Toda essa agitação de ideias em debate e pessoas tomando as ruas responde a um questionamento que pairava no ar, desde a sinalização de que as últimas eleições em Espanha, Portugal e França teriam a vitória de partidos de direita como resultado da abstenção dos indignados ao voto. “Como e por que lutariam os participantes do 15-M nesse novo cenário?”

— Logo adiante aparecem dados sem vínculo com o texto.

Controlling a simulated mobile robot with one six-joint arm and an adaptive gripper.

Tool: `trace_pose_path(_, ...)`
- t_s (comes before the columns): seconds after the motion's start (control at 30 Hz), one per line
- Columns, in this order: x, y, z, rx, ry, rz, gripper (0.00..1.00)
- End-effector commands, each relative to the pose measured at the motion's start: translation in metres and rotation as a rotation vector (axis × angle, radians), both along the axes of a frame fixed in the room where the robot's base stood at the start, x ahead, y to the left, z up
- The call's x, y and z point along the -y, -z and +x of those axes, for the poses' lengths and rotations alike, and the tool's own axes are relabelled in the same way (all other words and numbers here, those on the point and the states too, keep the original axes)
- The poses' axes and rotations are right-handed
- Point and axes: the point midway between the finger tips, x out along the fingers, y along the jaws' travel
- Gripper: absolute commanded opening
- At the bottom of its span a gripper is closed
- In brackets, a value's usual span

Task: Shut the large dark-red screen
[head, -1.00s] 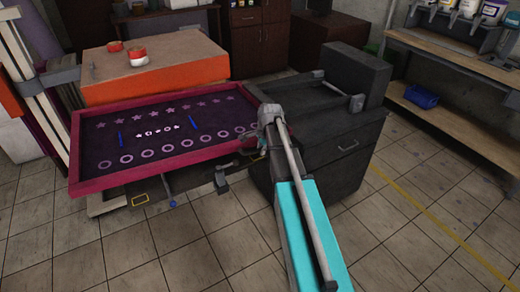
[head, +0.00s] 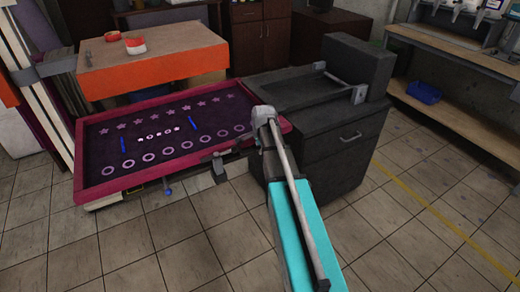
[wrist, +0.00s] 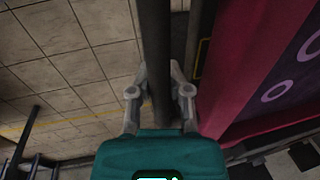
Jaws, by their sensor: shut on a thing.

Na quarta-feira, havia perguntado a dois jovens integrantes da Comissão de Educação da Acampada em Barcelona, qual sua visão futura do movimento, quando, com a retomada do poder pela classe política mais conservadora, provavelmente seria mais difícil alcançar respostas a suas reivindicações, por meio de diálogo com o governo e outras vias institucionais.

“Se ganha o partido socialista ou o de direita, não faz diferença. São todos bonecos manipulados pelos interesses de grandes empresas. Nosso objetivo é lutar contra a atual lógica econômica e contra essa estrutura de poder, que permite a corrupção. Talvez eu mesmo fosse corrupto se chegasse a ser governante dentro do sistema político que funciona hoje”, respondeu um dos jovens.

Essa opinião foi expressa no dia em que outra Assembleia Geral seria realizada para discutir, dentre outros temas, uma grande manifestação internacional, articulada por todas as “acampadas” europeias e prevista para o próximo dia 19. A reunião foi quente e demonstrou bem esse constante conflito de visões dos manifestantes, entre negociar com o poder e negar legitimidade às instituições. Um dos temas votados era sobre se deveria ou não ser feito um pedido de autorização do governo de Barcelona, para a realização dessa mobilização massiva.

“Nossa marcha vai acontecer de qualquer maneira, mas pensamos que é importante fazer esse aviso às autoridades, para que imigrantes sem papeis, idosos e pais que querem levar suas crianças, sintam-se seguros para participar da manifestação. Quanto mais pessoas participarem, melhor será para o movimento”, argumentava uma integrante da Comissão Jurídica da Acampada.

Depois de muitas intervenções de cidadãos contra e a favor, a ideia foi aprovada. Com a mesma dificuldade de se chegar a um acordo consensual, a Assembleia Geral de ontem (10/6), formada por poucas pessoas que não se deixaram espantar pela chuva, decidiram desfazer parte do acampamento da Praça Catalunha, entre hoje e amanhã. Essa ação se dará com o objetivo de concretizar a decisão coletiva do último domingo, a favor de se manter no espaço apenas uma estrutura mínima, que permita a realização de atividades diurnas, bem como a articulação e a informação do movimento.

No entanto, bastou o anúncio dessa definição, que será seguida também pelos manifestantes de Madrid, para que o jornal El País de hoje anunciasse o “desmantelamento” das acampadas de Barcelona e da capital espanhola, na Porta do Sol. O exagero simplista do uso dessa palavra para definir o que ocorrerá daqui para frente com o movimento 15-M foi rapidamente corrigido pelos indignados, que ocuparam de novo o noticiário, com as manifestações de hoje frente às prefeituras, e a reação desmedida da Polícia frente a essas revoltas.

E outros protestos são programados em Barcelona para o próximo dia 15, quando os indignados pretendem envolver o Parlamento da Catalunha com um grande cordão humano, na tentativa de impedir a votação do orçamento elaborado pelo Governo Autônomo da Catalunha, que prevê o corte de direitos sociais.

Se tudo isso gerará queda de governantes, reformas decorrentes de diálogo com os poderosos, ou a reformulação de todo um sistema político, contaminado e falsamente democrático, ainda não se sabe. Será dado um grande passo revolucionário se os indignados conseguirem, com sua força e simpatia popular, impedir que a promoção de desigualdades sociais continue a ser moeda de troca em transações perversas e dívidas imaginárias.